SHORT EXERCISE. Look through the data below. Show each line where the string "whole" occurs.

-=-=-

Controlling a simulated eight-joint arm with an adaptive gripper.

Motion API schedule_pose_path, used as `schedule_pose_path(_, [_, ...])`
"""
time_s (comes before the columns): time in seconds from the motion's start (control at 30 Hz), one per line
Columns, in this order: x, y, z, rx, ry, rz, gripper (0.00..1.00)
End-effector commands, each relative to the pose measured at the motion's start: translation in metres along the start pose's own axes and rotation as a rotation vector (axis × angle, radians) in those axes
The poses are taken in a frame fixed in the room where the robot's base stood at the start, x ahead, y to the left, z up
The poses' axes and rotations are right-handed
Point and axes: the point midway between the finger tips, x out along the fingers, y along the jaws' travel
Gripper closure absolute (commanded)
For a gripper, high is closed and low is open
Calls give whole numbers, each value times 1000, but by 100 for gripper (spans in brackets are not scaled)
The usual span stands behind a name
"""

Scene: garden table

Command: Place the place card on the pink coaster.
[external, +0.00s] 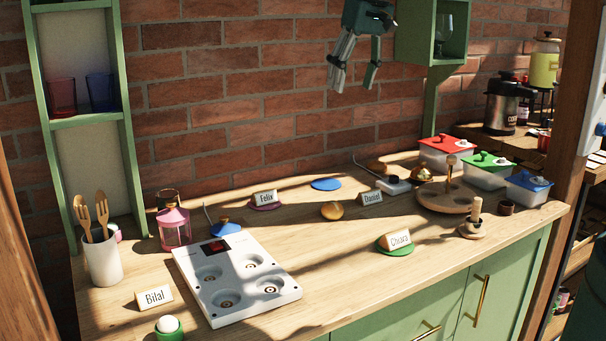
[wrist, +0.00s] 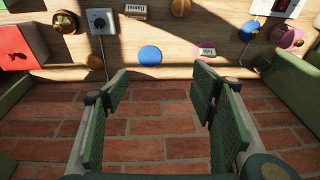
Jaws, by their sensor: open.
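The pink coaster (external: 253,206) lies near the back of the table, with the Felix place card (external: 265,198) standing on it. In the wrist view the Felix card (wrist: 207,48) is at the top right, with the coaster's edge showing below it. The Daniel card (external: 371,198) stands on bare wood to its right. The Chiara card (external: 399,238) stands on a green coaster (external: 394,251). The Bilal card (external: 154,297) stands on wood at front left. My gripper (external: 355,78) is open and empty, high above the back of the table; its fingers (wrist: 161,84) are spread wide.
A blue coaster (external: 326,184) lies bare at the back. Lidded boxes (external: 487,172) stand at right. The brick wall (external: 230,100) is close behind.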

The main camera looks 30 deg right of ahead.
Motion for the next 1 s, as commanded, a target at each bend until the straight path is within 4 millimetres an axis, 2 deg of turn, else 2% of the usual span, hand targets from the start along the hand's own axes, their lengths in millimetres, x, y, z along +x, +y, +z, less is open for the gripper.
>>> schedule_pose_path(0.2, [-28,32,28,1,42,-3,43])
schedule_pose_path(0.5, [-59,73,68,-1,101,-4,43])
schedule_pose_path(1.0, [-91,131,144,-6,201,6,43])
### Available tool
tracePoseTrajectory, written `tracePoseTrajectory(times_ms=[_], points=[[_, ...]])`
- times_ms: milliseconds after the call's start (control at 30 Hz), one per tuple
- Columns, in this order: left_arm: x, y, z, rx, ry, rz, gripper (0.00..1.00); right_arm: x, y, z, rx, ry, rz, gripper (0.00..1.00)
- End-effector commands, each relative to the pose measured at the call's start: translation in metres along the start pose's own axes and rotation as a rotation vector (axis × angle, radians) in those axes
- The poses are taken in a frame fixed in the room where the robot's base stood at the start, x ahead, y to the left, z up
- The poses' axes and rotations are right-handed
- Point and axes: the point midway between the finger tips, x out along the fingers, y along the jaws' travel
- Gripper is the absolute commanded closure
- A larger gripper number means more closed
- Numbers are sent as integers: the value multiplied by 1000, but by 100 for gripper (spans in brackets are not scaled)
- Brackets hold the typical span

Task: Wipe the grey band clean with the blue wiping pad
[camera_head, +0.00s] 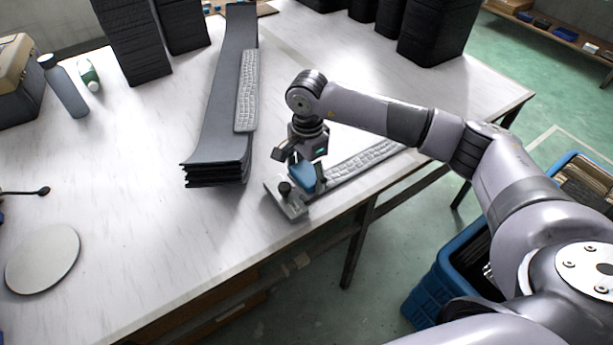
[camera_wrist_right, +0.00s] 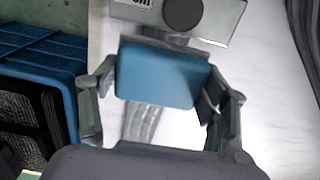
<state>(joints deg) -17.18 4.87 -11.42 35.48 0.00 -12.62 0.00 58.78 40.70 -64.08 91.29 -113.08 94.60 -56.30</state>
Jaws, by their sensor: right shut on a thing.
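The blue wiping pad (camera_head: 305,178) is held by my right gripper (camera_head: 304,162) low over the table, near its front edge. In the wrist view the pad (camera_wrist_right: 157,75) sits between the two fingers of my right gripper (camera_wrist_right: 158,95). A grey streaked strip (camera_wrist_right: 143,122) shows below the pad there, partly hidden; I cannot tell for certain that it is the grey band. In the head view a light grey keyed strip (camera_head: 365,158) runs right from beside the gripper. Whether the pad touches the table is unclear. My left gripper is not in view.
A metal block with a black knob (camera_head: 285,188) stands beside the pad at the table edge. A long stack of dark panels (camera_head: 220,110) lies behind, with another keyed strip (camera_head: 246,90) along it. A blue crate (camera_head: 432,290) stands below right. The left table is mostly free.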

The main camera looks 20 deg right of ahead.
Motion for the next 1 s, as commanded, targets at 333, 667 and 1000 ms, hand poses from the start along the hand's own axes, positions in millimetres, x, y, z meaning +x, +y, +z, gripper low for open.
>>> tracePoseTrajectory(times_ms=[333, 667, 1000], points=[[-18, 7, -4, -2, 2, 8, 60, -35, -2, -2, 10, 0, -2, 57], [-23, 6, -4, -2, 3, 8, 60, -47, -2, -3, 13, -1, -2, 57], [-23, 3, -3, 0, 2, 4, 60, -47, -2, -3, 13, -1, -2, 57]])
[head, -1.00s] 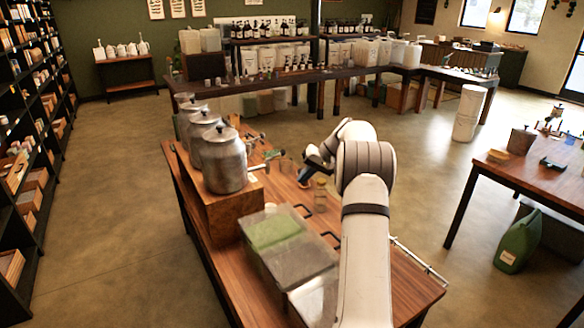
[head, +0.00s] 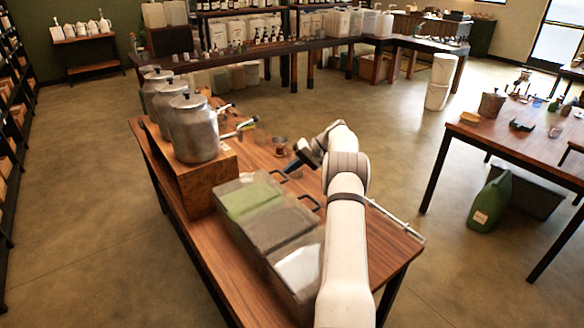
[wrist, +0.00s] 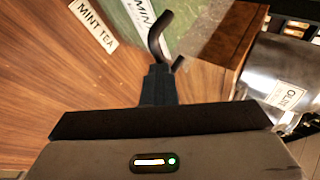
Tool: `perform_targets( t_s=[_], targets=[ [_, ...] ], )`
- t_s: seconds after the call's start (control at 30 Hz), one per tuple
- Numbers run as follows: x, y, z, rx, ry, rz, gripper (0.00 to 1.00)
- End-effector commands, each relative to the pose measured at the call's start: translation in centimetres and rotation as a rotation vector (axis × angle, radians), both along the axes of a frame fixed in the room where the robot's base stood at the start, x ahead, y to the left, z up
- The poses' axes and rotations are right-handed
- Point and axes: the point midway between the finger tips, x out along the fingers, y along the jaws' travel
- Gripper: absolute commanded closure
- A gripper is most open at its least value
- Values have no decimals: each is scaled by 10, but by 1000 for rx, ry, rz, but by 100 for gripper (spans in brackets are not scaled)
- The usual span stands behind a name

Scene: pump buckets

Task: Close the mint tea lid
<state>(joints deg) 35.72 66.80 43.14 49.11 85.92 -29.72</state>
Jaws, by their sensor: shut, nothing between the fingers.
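The mint tea bin (head: 250,197) is a clear box with green contents, first in a row of three bins on the wooden table. Its black handle (head: 279,177) sticks out on the right side; I cannot tell how far its lid is open. My gripper (head: 294,168) is shut and empty close beside that handle. In the wrist view, a curved black handle (wrist: 158,36) rises just beyond my shut fingertips (wrist: 160,72); I cannot tell whether they touch. A "MINT TEA" label (wrist: 93,24) and part of the green bin (wrist: 126,12) also show there.
The other two bins, one grey (head: 283,228) and one pale (head: 300,270), stand nearer, beside my arm. Metal canisters (head: 192,130) with taps stand on a wooden block (head: 202,180) to the left. A small metal cup (head: 280,145) stands behind my gripper.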

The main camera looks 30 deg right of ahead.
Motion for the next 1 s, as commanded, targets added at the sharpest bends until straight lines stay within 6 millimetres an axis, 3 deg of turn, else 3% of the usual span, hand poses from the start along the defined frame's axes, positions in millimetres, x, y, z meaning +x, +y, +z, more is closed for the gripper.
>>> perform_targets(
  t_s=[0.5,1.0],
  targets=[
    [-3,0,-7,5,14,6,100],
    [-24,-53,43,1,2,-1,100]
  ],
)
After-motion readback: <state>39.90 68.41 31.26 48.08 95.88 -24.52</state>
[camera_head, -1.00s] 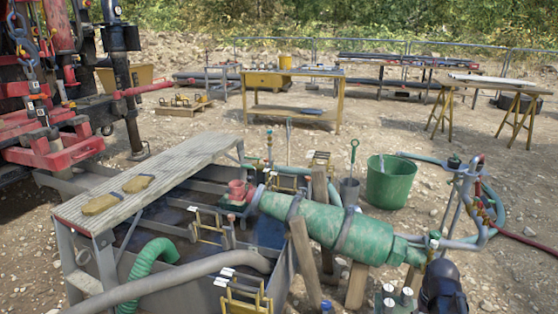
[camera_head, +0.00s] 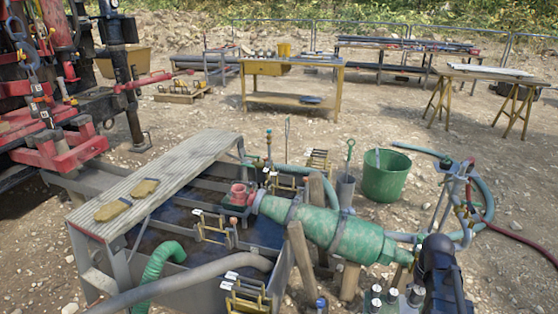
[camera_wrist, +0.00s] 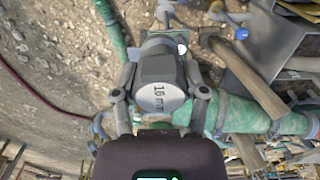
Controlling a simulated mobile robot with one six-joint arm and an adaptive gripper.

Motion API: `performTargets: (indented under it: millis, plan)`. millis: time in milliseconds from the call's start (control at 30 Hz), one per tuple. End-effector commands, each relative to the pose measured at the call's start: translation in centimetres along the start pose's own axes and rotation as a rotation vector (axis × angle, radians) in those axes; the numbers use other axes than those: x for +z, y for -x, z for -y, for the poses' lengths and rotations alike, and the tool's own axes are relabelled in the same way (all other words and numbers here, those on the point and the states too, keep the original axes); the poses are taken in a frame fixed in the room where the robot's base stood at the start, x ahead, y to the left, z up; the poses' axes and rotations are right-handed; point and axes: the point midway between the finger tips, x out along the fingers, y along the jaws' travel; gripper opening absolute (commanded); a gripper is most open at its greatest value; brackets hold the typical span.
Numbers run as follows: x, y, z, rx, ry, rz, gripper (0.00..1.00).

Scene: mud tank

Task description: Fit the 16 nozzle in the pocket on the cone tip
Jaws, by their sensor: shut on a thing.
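My gripper (camera_wrist: 160,98) is shut on a grey nozzle (camera_wrist: 152,70), one finger on each side of it. The nozzle's pale end face reads "16 mm" and faces the wrist camera. In the head view my dark wrist shows at the lower right, but the fingers and nozzle cannot be made out there. The green cone (camera_head: 330,230) lies on wooden props beside the tank, narrowing to a grey tip (camera_head: 257,202) at its left end. In the wrist view the green cone body (camera_wrist: 262,118) lies beyond and right of the gripper. The pocket cannot be made out.
The tank with a plank walkway (camera_head: 165,180) and gloves (camera_head: 112,210) is at left. A red fitting (camera_head: 238,195) stands near the cone tip.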

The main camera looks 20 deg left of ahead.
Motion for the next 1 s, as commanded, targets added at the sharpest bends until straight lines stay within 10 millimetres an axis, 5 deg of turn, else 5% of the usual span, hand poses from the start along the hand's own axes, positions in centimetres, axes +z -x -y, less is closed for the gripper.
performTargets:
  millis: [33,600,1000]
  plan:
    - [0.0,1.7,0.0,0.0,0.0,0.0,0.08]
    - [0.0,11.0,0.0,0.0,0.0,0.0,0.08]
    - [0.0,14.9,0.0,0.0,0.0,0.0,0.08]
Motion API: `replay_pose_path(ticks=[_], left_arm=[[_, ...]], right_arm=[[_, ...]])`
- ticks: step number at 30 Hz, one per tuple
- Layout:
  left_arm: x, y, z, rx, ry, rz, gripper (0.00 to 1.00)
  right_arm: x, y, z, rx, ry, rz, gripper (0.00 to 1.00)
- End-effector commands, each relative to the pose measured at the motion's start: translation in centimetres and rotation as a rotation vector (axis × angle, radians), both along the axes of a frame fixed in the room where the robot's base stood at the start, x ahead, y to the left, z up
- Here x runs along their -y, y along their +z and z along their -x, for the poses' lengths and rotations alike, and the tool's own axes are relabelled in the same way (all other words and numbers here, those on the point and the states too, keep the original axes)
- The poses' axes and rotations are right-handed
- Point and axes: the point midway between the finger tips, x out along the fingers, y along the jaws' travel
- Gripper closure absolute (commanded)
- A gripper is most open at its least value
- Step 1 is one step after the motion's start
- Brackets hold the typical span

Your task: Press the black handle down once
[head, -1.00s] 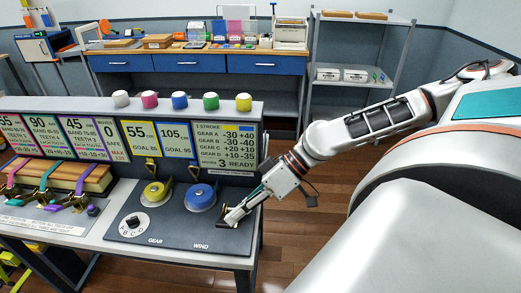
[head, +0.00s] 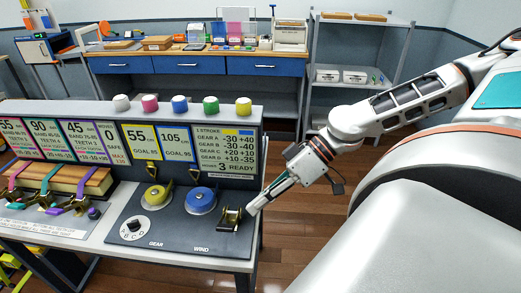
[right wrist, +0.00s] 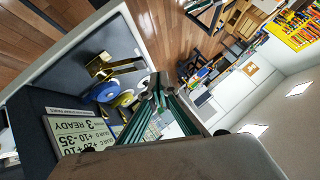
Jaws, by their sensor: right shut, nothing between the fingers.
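The black handle (head: 232,212) sits on a small brass-coloured ratchet mount at the right end of the dark panel, right of the blue disc. The brass mount also shows in the right wrist view (right wrist: 104,68). My right gripper (head: 251,209) is shut and empty. Its fingertips are just right of the mount, at about the panel's right edge, and appear apart from it. The closed fingers also show in the right wrist view (right wrist: 157,88). The handle's exact tilt is too small to tell. My left gripper is not in view.
The panel holds a blue disc (head: 201,201), a yellow disc (head: 156,196) and a dial (head: 133,229). A raised sign board (head: 225,148) behind reads 3 READY and carries coloured knobs. Straps over a wooden block (head: 65,181) lie left. Open floor is to the right.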

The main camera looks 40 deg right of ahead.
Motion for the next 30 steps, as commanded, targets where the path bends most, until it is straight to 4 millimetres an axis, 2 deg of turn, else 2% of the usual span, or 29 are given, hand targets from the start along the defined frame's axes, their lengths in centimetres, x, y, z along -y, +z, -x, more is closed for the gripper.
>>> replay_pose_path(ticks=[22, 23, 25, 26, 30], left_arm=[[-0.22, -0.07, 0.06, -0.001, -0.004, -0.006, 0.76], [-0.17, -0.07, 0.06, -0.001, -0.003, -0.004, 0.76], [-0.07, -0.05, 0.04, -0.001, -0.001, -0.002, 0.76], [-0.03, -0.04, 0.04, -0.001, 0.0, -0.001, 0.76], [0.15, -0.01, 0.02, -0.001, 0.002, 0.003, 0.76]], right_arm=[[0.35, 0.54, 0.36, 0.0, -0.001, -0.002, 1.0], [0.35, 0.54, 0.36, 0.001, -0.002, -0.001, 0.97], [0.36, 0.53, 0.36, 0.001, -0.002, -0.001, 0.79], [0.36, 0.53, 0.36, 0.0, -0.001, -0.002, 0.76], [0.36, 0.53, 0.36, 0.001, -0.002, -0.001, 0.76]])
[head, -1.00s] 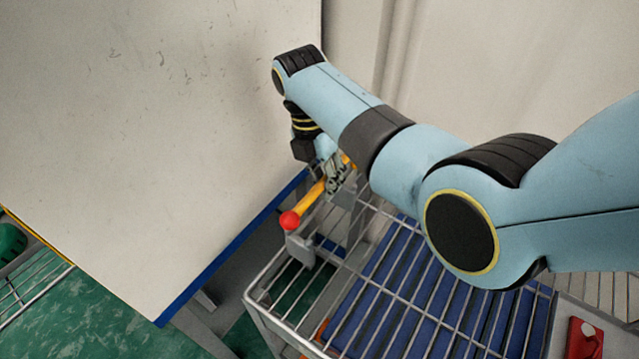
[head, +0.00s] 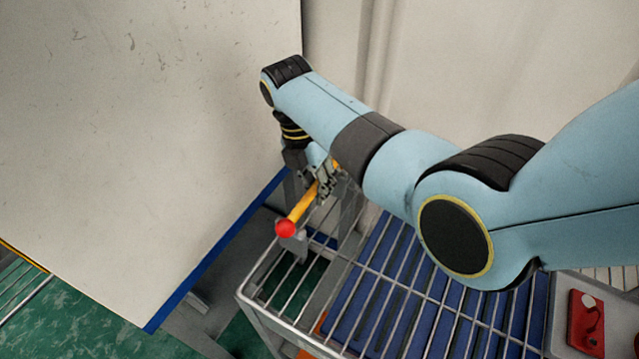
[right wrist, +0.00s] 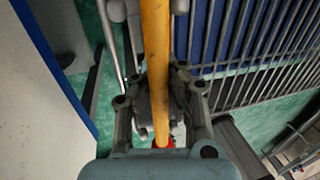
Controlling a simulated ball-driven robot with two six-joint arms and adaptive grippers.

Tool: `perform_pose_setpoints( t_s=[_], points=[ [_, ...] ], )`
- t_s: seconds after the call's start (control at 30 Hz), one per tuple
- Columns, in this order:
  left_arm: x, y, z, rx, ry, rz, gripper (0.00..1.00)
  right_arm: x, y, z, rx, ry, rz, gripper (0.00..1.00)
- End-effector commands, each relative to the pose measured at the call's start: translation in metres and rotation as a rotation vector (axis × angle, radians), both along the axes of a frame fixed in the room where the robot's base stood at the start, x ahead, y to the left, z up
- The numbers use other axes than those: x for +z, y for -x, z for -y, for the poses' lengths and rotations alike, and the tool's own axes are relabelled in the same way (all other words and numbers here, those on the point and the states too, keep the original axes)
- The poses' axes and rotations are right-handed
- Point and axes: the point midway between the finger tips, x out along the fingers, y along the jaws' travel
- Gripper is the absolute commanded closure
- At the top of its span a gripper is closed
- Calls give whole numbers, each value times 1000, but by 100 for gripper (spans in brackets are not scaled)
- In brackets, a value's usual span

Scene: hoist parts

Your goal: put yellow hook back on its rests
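The yellow hook shows in the head view as a yellow rod (head: 300,208) with a red ball end (head: 285,228). My right gripper (head: 326,181) is shut around the rod, toward its upper end. In the right wrist view the yellow rod (right wrist: 155,60) runs between the fingers of the gripper (right wrist: 160,95), and the red end is partly hidden by the gripper body. A grey rest (head: 299,246) stands just below the red end; I cannot tell whether the rod touches it. Another grey upright (head: 350,205) stands behind. The rod's far end is hidden by my arm. My left gripper is out of view.
A wire rack (head: 262,318) with blue slats beneath lies below the hook. A large white panel with a blue edge (head: 215,247) stands close on the left. A red part (head: 585,322) lies at the right. The wall is behind.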

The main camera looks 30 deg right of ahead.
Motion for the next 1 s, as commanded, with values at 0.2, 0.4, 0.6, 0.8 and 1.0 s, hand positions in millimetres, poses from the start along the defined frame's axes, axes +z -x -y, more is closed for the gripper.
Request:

-=-=-

FINAL RESULT.
Calls give whole numbers, each value times 1000, but by 100 for gripper (spans in brackets are not scaled)
- Calls give whole numbers, each value times 1000, but by 100 for gripper (spans in brackets are not scaled)

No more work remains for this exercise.